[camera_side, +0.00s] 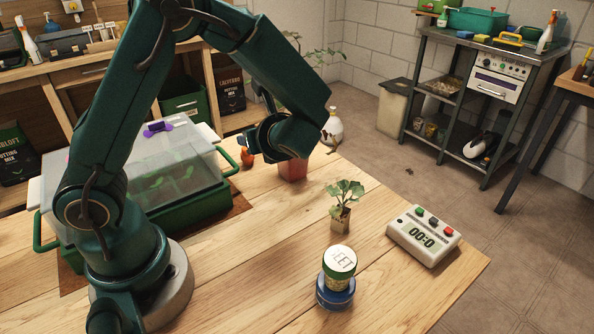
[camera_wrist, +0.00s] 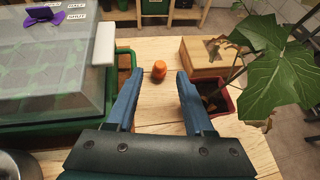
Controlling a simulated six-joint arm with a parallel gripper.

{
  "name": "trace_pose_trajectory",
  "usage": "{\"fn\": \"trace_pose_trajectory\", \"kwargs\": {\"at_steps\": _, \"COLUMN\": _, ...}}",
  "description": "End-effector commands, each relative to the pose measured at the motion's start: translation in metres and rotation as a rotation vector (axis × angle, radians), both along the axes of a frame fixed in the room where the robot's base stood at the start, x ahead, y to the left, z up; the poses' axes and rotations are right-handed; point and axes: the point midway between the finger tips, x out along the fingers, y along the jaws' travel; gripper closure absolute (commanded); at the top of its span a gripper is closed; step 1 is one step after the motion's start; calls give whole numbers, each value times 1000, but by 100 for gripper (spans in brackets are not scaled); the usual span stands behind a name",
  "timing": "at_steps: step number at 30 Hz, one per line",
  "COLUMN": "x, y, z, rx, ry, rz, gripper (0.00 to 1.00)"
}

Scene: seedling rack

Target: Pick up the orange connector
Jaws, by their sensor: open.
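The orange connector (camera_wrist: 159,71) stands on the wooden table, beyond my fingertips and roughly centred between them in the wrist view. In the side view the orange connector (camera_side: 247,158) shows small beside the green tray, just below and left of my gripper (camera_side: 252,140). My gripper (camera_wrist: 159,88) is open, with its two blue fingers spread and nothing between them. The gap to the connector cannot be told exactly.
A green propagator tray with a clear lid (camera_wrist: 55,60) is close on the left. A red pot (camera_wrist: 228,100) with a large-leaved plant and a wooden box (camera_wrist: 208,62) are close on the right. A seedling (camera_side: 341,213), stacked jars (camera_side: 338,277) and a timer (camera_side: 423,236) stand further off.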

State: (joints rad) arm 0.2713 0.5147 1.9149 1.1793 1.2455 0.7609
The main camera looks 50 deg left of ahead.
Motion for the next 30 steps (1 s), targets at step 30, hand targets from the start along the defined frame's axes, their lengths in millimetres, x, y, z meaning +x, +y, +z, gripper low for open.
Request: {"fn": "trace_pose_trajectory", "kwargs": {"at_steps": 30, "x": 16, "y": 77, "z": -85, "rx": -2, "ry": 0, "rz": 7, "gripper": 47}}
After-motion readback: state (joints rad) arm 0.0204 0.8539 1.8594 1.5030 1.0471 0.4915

_____

Determine how many lines in the listing above hold the string "COLUMN", then write only the number.

**Problem solution**.
2